Adán y
Eva se encuentran en el Paraíso; y Dios, enfadado con ellos por una trivial
desobediencia relacionada con la recolección e ingesta de frutos, que propicia
el Demonio, decide expulsar a la pareja de aquel recinto. Una vez fuera, tienen
dos hijos (Caín y Abel), tan diferentes entre sí como diferentes son sus
actividades. Hasta aquí, como bien evidente resulta, lo único que he hecho ha
sido resumir en dos pinceladas la historia mítica que abre la Biblia.
¿Y qué
hace Miguel Sierra con estos personajes y con este argumento? Pues, en
síntesis, convertirlo en materia teatral.
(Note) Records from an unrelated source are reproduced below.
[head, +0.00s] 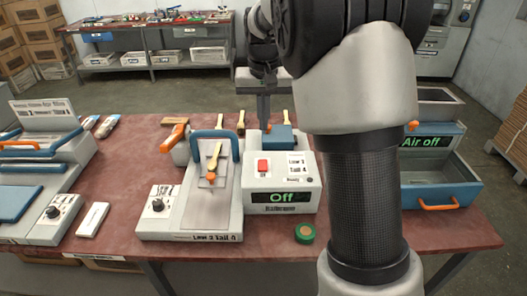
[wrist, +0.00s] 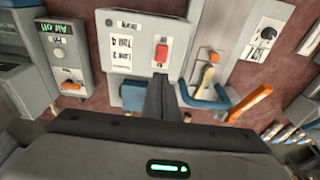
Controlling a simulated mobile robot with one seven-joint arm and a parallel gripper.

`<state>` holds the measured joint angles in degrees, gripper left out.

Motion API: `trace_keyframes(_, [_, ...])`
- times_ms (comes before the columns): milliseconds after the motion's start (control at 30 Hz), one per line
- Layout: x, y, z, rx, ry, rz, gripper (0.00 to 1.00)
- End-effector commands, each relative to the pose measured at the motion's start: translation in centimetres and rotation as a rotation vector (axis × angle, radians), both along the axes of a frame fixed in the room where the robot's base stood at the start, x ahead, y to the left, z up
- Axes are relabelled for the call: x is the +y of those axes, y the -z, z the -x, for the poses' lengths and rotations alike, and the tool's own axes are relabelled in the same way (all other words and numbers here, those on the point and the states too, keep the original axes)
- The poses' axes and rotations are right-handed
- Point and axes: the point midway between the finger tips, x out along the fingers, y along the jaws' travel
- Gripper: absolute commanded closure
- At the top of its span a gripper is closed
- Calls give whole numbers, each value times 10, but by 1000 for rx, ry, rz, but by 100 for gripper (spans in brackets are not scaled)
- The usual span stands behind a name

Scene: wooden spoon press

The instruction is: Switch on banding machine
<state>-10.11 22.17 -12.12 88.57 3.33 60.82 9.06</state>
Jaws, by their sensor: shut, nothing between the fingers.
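The machine with a red switch is a light grey box (head: 283,192) in the middle of the table. Its green display (head: 282,197) reads "Off". The red switch (head: 263,166) is on its top left and also shows in the wrist view (wrist: 161,53); its own marking is too small to read. My gripper (head: 264,124) points down just behind the box, near a blue block (head: 281,138). It is shut and empty.
Left of the box stands a fixture with a blue handle (head: 237,146), a wooden spoon and a dial. An "Air off" unit (head: 431,142) and blue bin (head: 440,181) stand right. A green tape roll (head: 305,233) lies in front. My arm hides the table's right middle.

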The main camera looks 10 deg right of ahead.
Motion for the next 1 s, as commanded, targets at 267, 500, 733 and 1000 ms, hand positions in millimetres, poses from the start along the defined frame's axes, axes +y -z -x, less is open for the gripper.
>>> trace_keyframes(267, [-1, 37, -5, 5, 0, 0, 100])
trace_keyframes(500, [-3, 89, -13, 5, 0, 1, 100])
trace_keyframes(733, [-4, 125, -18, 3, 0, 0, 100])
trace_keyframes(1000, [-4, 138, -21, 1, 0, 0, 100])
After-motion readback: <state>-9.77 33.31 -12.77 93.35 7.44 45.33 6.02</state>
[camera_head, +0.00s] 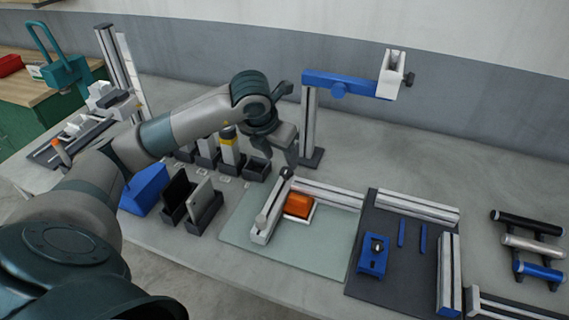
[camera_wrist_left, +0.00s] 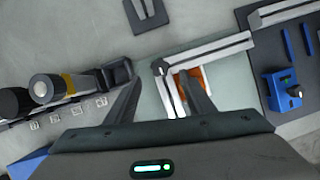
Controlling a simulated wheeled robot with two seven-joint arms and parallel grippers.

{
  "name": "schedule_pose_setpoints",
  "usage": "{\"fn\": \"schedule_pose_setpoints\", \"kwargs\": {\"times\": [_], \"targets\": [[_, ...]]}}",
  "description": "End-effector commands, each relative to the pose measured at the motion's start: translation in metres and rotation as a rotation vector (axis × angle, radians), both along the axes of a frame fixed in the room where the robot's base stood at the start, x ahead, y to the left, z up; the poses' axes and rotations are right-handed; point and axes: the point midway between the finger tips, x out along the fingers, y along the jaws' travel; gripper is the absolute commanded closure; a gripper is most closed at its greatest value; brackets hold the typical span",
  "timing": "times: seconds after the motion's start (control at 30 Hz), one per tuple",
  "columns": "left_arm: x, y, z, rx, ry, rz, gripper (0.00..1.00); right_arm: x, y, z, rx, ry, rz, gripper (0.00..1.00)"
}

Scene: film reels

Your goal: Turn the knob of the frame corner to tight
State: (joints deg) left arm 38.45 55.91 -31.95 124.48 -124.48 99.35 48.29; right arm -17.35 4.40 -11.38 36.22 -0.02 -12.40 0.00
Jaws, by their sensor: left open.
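The frame corner (camera_head: 284,183) is where two grey aluminium profiles meet in an L on a pale green mat (camera_head: 240,228). A small dark knob (camera_head: 287,172) sits at this corner; it also shows in the left wrist view (camera_wrist_left: 158,67). Which way the knob is turned is too small to tell. My left gripper (camera_head: 279,158) is open above and just behind the corner. In the left wrist view its two fingers (camera_wrist_left: 161,82) are spread to either side of the corner, apart from the knob. My right gripper is in neither view.
An orange block (camera_head: 298,205) lies inside the L. A dark mat (camera_head: 400,285) with a blue knobbed block (camera_head: 373,262) is to the right. A blue-armed stand (camera_head: 311,120) rises behind. Bottles and dark holders (camera_head: 205,212) stand left. The back right table is clear.

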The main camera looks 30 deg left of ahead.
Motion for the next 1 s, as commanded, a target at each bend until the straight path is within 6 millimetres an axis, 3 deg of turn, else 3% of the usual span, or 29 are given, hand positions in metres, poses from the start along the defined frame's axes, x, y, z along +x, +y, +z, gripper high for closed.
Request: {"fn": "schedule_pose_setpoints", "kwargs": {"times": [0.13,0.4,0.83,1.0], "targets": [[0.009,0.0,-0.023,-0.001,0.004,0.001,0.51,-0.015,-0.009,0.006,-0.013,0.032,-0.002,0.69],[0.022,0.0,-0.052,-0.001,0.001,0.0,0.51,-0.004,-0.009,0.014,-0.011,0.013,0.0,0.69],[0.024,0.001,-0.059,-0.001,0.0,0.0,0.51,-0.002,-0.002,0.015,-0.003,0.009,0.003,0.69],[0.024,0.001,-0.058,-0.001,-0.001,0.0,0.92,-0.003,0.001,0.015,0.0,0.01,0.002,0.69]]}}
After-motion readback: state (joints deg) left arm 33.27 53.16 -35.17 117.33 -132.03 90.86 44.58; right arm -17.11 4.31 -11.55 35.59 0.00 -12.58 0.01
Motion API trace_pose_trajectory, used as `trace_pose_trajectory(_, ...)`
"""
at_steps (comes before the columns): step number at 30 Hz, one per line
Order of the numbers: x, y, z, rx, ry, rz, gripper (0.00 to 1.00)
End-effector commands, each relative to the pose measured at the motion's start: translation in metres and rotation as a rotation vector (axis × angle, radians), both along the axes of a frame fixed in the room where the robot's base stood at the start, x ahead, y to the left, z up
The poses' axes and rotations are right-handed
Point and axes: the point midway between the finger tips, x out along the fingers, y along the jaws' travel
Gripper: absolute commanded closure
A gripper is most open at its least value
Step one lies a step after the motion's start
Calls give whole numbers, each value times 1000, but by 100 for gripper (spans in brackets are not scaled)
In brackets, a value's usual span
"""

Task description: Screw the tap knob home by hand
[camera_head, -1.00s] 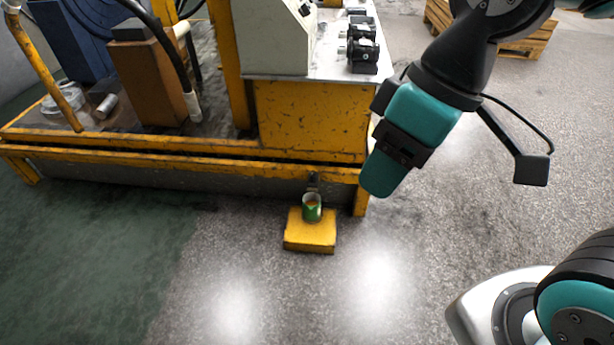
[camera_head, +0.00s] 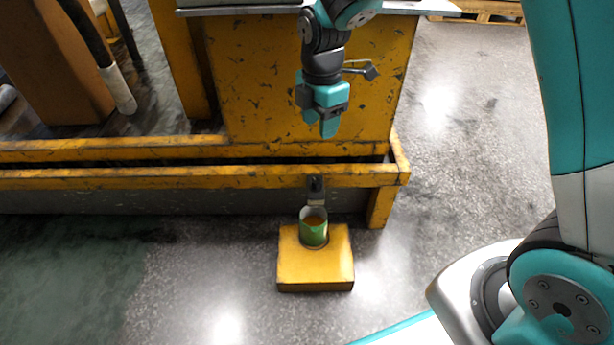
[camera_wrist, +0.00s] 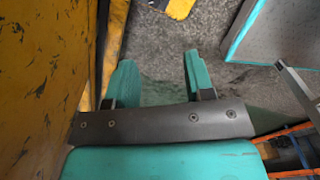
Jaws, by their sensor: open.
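A small dark tap (camera_head: 316,186) sticks out from the lower yellow rail of the machine frame. Its knob is too small to make out. A green cup (camera_head: 314,236) with orange-brown contents stands upright below the tap, on a yellow block (camera_head: 290,268). My gripper (camera_head: 328,127) points down in front of the yellow panel, above the tap and apart from it. In the wrist view my gripper (camera_wrist: 160,75) has its two teal fingers apart, with nothing between them. The tap cannot be made out in the wrist view.
The yellow machine panel (camera_head: 250,85) stands close behind my gripper and fills the left of the wrist view. The yellow frame rail (camera_head: 150,180) runs along the front. Open speckled floor (camera_head: 460,150) lies to the right. A wooden pallet (camera_head: 480,12) is at the back.

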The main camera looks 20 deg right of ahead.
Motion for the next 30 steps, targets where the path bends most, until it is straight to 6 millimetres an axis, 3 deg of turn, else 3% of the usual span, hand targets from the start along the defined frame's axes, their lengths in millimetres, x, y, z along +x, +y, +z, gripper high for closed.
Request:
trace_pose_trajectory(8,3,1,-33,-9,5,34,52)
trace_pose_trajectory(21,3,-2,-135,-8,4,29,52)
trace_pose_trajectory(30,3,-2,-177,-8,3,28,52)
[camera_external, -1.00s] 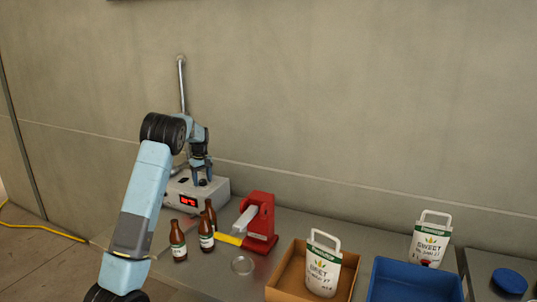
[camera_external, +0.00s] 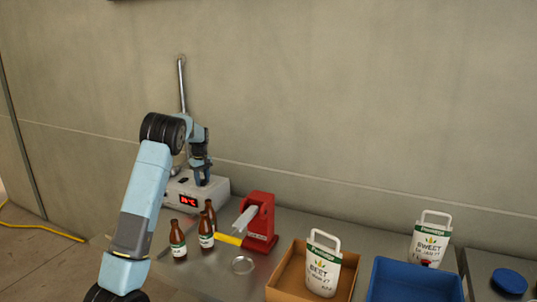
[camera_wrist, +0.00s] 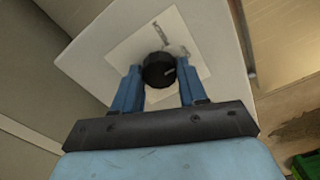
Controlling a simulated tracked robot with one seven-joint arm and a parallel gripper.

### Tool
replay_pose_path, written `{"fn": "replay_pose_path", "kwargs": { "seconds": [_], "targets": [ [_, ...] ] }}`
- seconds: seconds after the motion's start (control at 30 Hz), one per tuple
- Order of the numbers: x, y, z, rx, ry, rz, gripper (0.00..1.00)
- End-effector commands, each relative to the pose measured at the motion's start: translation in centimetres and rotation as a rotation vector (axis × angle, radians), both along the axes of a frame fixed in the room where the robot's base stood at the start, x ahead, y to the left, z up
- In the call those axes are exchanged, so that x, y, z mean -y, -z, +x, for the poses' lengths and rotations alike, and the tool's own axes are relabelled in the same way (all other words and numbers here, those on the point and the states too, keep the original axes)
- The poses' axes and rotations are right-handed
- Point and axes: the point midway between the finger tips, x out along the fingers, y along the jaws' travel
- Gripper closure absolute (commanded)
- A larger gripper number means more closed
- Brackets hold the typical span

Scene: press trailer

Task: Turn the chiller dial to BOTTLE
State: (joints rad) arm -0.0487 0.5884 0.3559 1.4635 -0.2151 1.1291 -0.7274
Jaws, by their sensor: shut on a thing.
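The chiller (camera_external: 214,190) is a pale box at the back of the steel table, with a red lit display (camera_external: 188,200) on its front. Its black dial (camera_wrist: 159,68) sits on a pale label plate (camera_wrist: 121,49) in the wrist view, with a light pointer line towards the right. My gripper (camera_external: 202,182) is over the chiller top, and in the wrist view its blue fingers (camera_wrist: 158,80) are shut on the dial from both sides. The label's words are too small or covered to read.
Several brown bottles (camera_external: 178,241) stand in front of the chiller. A red press (camera_external: 262,222) with a yellow handle (camera_external: 229,240) is to their right. A cardboard box (camera_external: 284,278) holding a white pouch (camera_external: 323,266) and a blue bin (camera_external: 413,280) stand further right.

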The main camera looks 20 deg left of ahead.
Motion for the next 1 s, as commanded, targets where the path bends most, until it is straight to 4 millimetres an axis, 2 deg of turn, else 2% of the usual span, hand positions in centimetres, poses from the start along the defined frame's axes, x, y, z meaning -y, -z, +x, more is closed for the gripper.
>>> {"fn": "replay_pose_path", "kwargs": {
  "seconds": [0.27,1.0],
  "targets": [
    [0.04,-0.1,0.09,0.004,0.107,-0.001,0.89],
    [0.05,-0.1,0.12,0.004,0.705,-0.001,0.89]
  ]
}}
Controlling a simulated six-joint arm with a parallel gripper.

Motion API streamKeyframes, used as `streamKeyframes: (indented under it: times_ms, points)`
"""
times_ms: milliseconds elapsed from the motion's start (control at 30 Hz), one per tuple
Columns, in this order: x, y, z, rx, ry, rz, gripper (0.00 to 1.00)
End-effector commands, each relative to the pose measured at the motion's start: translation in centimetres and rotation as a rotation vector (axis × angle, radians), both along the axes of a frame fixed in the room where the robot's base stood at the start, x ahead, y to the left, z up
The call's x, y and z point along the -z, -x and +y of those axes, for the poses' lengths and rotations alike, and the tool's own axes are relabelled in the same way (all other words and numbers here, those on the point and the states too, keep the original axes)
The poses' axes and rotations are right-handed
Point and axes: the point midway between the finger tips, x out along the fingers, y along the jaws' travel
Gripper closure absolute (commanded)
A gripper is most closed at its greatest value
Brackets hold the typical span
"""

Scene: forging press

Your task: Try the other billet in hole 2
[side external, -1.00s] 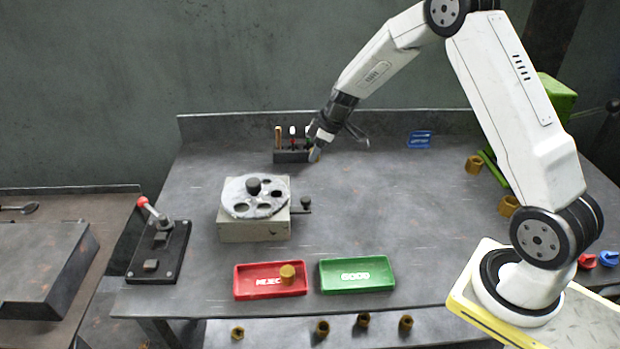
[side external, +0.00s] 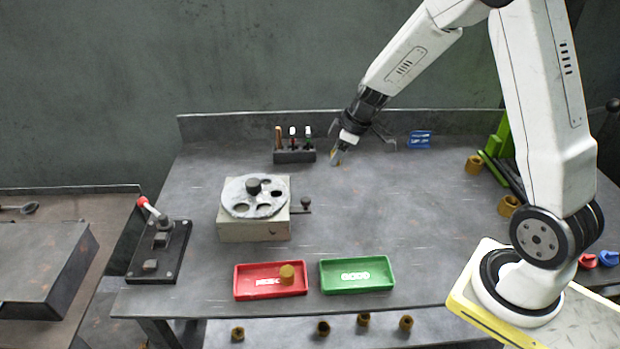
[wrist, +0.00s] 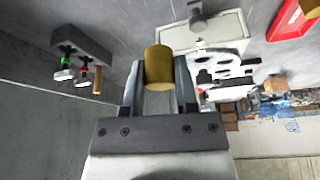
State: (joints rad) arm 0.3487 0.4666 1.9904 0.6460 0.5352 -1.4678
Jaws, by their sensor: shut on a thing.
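My gripper (side external: 338,157) is at the back of the bench, right of the tool rack, fingers angled down. In the wrist view my gripper (wrist: 159,85) is shut on a brass-coloured cylindrical billet (wrist: 159,66), one finger on each side. The round grey hole plate (side external: 238,190), with several holes and a dark centre knob, sits on a beige block (side external: 254,231) to the left, well apart from my gripper. I cannot read which hole is number 2. Another billet (side external: 287,274) stands in the red reject tray (side external: 244,289).
A green tray (side external: 357,287) is empty. The tool rack (side external: 294,156) stands at the back left of my gripper. A red-knobbed lever fixture (side external: 160,250) is at far left. The bench between my gripper and the trays is clear.

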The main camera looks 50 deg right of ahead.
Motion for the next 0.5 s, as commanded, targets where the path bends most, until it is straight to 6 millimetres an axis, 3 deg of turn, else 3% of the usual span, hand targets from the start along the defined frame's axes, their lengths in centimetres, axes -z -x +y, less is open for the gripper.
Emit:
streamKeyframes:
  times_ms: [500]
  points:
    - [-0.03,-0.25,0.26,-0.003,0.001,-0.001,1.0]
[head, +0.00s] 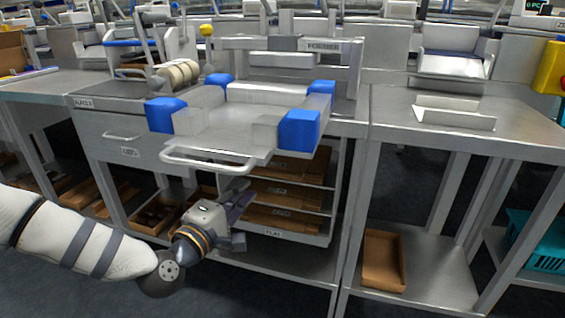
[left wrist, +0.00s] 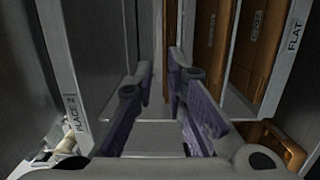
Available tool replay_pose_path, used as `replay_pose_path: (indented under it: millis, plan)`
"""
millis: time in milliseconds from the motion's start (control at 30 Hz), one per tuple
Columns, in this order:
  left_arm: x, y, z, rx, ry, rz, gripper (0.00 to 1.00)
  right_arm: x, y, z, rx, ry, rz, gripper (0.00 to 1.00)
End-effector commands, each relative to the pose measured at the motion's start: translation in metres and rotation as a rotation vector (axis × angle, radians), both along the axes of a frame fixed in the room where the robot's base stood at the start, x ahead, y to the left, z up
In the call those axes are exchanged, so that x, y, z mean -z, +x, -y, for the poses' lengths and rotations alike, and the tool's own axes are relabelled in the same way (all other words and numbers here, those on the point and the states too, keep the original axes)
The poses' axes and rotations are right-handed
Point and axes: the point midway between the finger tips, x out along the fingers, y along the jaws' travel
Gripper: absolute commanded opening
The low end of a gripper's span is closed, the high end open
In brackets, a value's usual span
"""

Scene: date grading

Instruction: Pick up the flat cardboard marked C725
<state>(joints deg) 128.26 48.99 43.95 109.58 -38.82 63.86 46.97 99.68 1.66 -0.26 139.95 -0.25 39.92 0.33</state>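Brown flat cardboard pieces lie on the shelves of a rack under the bench, with the upper (head: 290,166), middle (head: 300,193) and lower (head: 290,219) stacks in the head view. They carry small labels; I cannot read C725 on any. In the left wrist view the picture is turned sideways, and cardboard (left wrist: 250,60) stands at right beside a "FLAT" strip (left wrist: 290,45). My left gripper (head: 240,212) is in front of the rack's left side. In the left wrist view its fingers (left wrist: 160,80) are apart with nothing between them. My right gripper is not in view.
A former with blue corner blocks (head: 300,131) and a front handle (head: 205,161) overhangs the rack. Left of the rack is an open shelf with brown boxes (head: 160,210). A brown tray (head: 384,262) lies on the right bench's lower shelf. The right bench top (head: 470,125) is mostly clear.

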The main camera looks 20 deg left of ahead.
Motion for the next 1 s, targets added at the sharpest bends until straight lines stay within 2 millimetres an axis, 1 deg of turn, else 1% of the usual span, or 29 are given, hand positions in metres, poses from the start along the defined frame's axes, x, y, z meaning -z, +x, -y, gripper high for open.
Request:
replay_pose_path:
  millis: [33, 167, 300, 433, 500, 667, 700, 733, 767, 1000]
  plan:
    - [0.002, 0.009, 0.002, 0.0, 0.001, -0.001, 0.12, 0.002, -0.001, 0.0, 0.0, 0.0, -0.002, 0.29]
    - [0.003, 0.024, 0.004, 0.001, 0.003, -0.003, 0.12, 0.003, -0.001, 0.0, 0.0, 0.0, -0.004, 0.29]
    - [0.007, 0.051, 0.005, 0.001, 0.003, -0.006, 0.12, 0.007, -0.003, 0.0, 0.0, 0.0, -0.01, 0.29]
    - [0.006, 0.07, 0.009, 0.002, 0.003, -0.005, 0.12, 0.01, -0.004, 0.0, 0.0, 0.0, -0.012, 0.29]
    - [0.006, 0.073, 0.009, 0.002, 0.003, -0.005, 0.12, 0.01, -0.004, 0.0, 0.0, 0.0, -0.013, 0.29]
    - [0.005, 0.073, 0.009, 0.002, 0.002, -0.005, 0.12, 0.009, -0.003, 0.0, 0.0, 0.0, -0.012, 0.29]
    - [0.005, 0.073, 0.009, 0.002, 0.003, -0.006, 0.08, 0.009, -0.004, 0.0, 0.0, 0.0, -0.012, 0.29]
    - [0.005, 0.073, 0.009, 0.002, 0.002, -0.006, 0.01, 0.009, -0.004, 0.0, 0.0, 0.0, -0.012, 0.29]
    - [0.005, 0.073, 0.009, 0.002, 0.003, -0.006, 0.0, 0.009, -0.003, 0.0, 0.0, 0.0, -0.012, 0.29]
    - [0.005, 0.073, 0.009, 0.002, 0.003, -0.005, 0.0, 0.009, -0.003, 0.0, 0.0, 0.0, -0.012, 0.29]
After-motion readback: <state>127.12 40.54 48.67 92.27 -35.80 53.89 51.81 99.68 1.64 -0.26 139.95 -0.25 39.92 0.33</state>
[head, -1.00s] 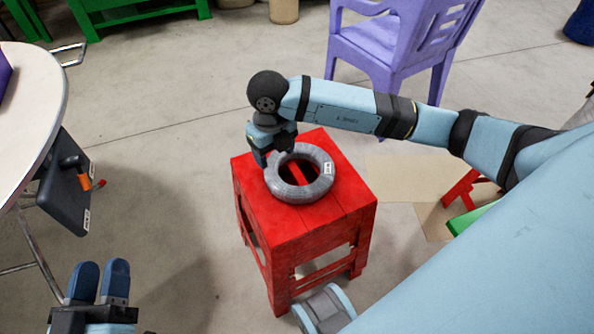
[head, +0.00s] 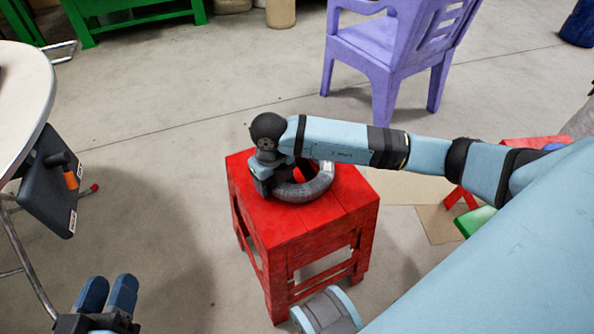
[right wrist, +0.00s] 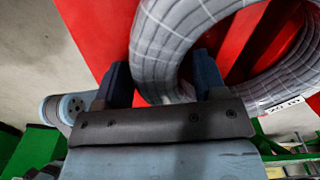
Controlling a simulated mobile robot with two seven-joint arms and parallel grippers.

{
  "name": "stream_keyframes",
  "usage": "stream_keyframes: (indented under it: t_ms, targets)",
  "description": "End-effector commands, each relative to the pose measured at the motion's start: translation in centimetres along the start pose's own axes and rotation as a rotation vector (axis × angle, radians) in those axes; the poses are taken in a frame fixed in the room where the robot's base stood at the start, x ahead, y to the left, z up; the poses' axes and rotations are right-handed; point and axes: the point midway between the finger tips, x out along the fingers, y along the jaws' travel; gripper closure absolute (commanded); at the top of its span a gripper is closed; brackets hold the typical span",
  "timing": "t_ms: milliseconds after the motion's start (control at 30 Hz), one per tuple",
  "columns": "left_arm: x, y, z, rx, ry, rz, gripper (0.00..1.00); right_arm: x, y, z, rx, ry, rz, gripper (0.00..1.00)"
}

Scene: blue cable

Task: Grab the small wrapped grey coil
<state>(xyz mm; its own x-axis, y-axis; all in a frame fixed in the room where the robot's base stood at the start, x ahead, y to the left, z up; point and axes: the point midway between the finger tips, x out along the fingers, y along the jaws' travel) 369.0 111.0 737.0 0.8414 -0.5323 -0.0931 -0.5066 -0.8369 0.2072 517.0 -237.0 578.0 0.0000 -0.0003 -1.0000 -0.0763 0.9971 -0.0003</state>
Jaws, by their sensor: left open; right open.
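The grey coil (head: 308,187), a wrapped ring with a small white label, lies flat on a red wooden stool (head: 345,210). My right arm and hand hide its far left part in the head view. My right gripper (head: 268,190) is at the coil's left side, pointing down. In the right wrist view, the right gripper (right wrist: 163,82) is open, one blue finger outside the ring and the other at its hole, with the coil's wall (right wrist: 158,50) between them. My left gripper (head: 108,295) is open and empty at the lower left, far from the stool.
A white round table (head: 25,90) stands at the left, with a dark panel-like object (head: 45,190) beside it. A purple chair (head: 400,55) is behind the stool. The floor between table and stool is clear.

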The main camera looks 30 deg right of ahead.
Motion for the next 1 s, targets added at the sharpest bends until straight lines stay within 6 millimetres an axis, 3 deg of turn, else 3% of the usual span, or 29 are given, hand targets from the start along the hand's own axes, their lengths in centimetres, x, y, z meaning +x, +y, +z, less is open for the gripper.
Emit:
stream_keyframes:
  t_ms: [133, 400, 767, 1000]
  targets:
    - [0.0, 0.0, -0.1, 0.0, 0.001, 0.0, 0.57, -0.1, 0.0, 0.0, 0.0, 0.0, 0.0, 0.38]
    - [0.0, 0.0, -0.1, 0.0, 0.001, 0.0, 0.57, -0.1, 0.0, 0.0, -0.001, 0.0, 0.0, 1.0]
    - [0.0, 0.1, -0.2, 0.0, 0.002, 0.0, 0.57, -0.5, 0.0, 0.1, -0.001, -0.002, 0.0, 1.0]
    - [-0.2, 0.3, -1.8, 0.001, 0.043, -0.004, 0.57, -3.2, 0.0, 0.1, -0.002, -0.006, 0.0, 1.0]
Introduce, eso sí, algunos cambios en
el argumento y en la psicología de los personajes: convierte al Demonio en
Luci; les da un pequeño papel a un par de ángeles (Aral y Omil), que intervienen
un par de veces en la obra; hace que Caín sea el bueno y Abel el malo;
posibilita que Eva le coja el gusto a hacer el amor tanto con su marido como
con sus hijos (lo que la convierte a ojos de Luci en “la primera furcia de la
historia”) y trata de convertirla en una especie de protofeminista, al hacerle
observar que todos la explotan en el ámbito doméstico, puesto que cocina,
limpia y cuida de los tres varones.
¿Una obra
valiosa? Me parece que no. ¿Divertida al menos? No se me antoja así. ¿Una pieza
que, aprovechando un argumento conocido, le introduce dos gotitas de
trasgresión y quiere pasar por original? Por ahí creo que van los tiros.
Poco que
aplaudir, la verdad.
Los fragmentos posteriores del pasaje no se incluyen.